WHAT IS ASKED |
Gather every line from the entries below that includes "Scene".

Manipulation episode records:
# # # #
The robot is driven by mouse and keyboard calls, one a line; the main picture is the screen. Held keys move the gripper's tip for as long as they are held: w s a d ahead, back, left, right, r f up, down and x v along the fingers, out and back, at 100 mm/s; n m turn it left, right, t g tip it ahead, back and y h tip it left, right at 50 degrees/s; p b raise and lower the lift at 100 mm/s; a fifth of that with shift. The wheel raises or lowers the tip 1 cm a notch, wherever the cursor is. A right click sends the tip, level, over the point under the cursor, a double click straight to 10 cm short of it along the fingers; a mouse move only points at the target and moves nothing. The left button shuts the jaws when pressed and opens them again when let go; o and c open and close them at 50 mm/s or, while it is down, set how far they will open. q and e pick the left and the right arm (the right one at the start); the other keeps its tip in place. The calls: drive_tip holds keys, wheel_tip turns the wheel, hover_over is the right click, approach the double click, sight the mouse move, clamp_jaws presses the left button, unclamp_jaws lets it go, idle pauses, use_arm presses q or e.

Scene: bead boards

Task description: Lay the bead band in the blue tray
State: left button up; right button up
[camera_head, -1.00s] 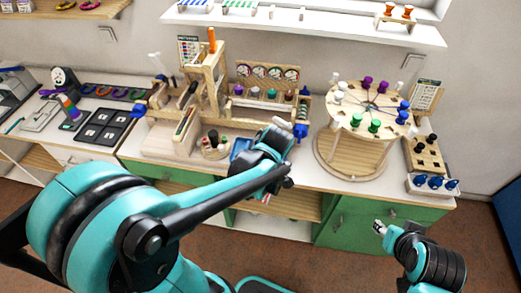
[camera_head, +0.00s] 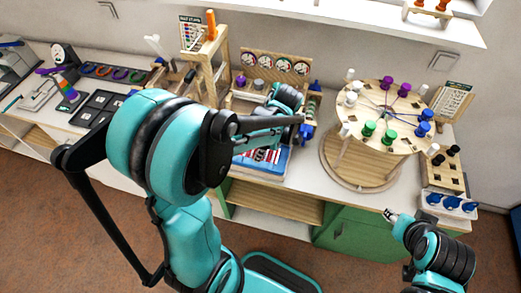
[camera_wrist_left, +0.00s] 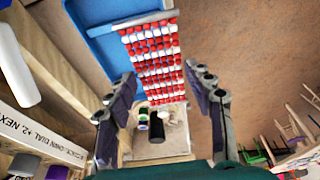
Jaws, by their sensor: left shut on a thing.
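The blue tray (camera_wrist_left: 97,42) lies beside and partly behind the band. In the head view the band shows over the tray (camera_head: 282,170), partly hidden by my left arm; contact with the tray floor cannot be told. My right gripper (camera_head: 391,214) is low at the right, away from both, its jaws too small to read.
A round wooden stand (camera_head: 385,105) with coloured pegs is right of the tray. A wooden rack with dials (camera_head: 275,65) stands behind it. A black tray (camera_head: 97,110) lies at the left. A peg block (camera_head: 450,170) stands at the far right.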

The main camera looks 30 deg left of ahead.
# # # #
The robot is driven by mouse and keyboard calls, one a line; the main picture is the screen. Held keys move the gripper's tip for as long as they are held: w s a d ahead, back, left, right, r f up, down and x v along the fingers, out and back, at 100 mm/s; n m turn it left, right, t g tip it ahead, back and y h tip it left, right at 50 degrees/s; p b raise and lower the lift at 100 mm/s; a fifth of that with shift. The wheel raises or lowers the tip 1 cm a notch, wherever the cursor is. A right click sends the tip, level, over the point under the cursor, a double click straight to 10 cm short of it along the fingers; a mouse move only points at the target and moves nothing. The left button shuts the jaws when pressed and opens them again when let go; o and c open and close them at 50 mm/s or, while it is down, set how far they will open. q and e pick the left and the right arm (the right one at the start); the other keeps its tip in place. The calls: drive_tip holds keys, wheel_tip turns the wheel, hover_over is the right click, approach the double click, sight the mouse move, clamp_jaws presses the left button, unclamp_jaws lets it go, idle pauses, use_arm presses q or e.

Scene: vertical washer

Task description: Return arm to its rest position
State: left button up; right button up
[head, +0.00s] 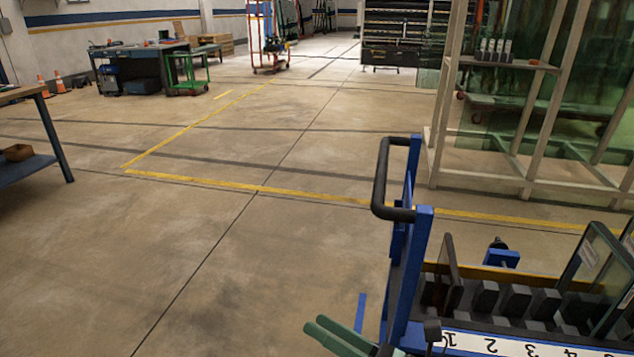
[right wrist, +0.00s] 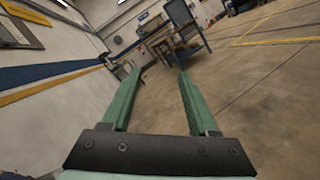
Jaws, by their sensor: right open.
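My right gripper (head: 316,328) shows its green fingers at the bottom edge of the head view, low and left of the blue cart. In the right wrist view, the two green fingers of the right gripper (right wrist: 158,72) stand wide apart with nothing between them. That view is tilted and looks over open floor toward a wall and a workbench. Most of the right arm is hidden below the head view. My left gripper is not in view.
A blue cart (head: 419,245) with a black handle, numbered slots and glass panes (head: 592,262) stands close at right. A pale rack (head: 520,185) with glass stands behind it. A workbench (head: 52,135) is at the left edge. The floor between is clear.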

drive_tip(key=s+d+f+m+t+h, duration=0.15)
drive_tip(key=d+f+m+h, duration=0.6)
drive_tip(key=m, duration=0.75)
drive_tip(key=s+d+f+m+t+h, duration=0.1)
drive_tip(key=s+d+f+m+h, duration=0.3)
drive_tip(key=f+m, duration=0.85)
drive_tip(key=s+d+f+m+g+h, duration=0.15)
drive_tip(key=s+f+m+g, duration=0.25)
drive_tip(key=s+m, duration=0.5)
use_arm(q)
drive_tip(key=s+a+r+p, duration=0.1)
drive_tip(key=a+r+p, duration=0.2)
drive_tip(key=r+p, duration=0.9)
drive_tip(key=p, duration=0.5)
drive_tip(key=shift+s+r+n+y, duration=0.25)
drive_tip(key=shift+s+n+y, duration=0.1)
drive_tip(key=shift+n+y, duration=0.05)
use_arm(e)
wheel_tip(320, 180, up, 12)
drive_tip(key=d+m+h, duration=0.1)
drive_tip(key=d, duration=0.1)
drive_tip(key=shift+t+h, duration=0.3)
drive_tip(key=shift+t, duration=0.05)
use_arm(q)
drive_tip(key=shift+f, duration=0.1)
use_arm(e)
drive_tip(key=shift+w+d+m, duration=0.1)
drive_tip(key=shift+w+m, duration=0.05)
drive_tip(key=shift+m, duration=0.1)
# # # #
RESPONSE BELOW |
Scene: bead boards
Scene: vertical washer

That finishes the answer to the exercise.